Recorded information:
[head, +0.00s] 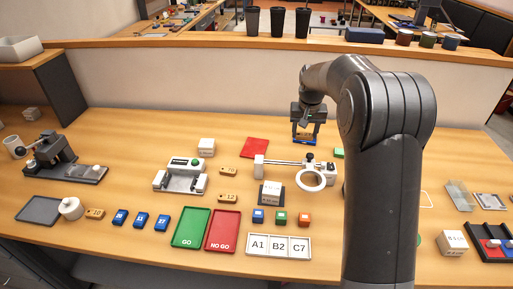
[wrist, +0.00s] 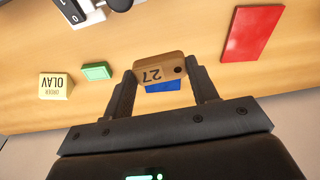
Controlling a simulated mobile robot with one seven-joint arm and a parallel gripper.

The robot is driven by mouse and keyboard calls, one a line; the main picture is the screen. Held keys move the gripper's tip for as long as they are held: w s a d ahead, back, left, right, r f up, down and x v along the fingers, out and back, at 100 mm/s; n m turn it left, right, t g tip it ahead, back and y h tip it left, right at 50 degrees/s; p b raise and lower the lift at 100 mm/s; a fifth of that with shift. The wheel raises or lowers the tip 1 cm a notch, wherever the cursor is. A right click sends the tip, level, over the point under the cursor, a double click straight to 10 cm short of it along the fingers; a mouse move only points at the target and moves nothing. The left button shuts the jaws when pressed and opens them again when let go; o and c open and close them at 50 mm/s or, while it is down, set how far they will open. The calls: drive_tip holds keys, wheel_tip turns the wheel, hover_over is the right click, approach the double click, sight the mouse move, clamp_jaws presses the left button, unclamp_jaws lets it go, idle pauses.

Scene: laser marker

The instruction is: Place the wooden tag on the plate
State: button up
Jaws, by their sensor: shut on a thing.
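My gripper (wrist: 162,88) is shut on a wooden tag (wrist: 160,69) marked 27, which has a dark hole at one end. In the head view my gripper (head: 306,138) is over the back of the bench, right of a flat red plate (head: 254,147). That red plate also shows in the wrist view (wrist: 252,34), apart from the tag. A blue piece (wrist: 163,86) shows just behind the tag, mostly hidden by it; I cannot tell whether they touch. Other wooden tags lie on the bench (head: 228,171).
A green block (head: 338,153) lies right of my gripper. A magnifier stand (head: 312,180) is in front of it. Green GO (head: 192,228) and red NO GO (head: 222,231) trays lie near the front. A grey tray (head: 39,210) is at left. My arm hides part of the right side.

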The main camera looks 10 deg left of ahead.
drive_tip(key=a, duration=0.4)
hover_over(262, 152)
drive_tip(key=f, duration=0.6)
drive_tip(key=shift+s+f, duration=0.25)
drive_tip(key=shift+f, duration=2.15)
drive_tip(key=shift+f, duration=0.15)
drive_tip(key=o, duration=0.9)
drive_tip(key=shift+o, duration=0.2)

Work instructions:
Extract, word for word, each line from the top of the data down to and including the line with "Controlling a simulated"; skip the pictures.

Result of the exercise:
[head, +0.00s] 
[wrist, +0.00s] 
Controlling a simulated mobile robot with one seven-joint arm and a parallel gripper.

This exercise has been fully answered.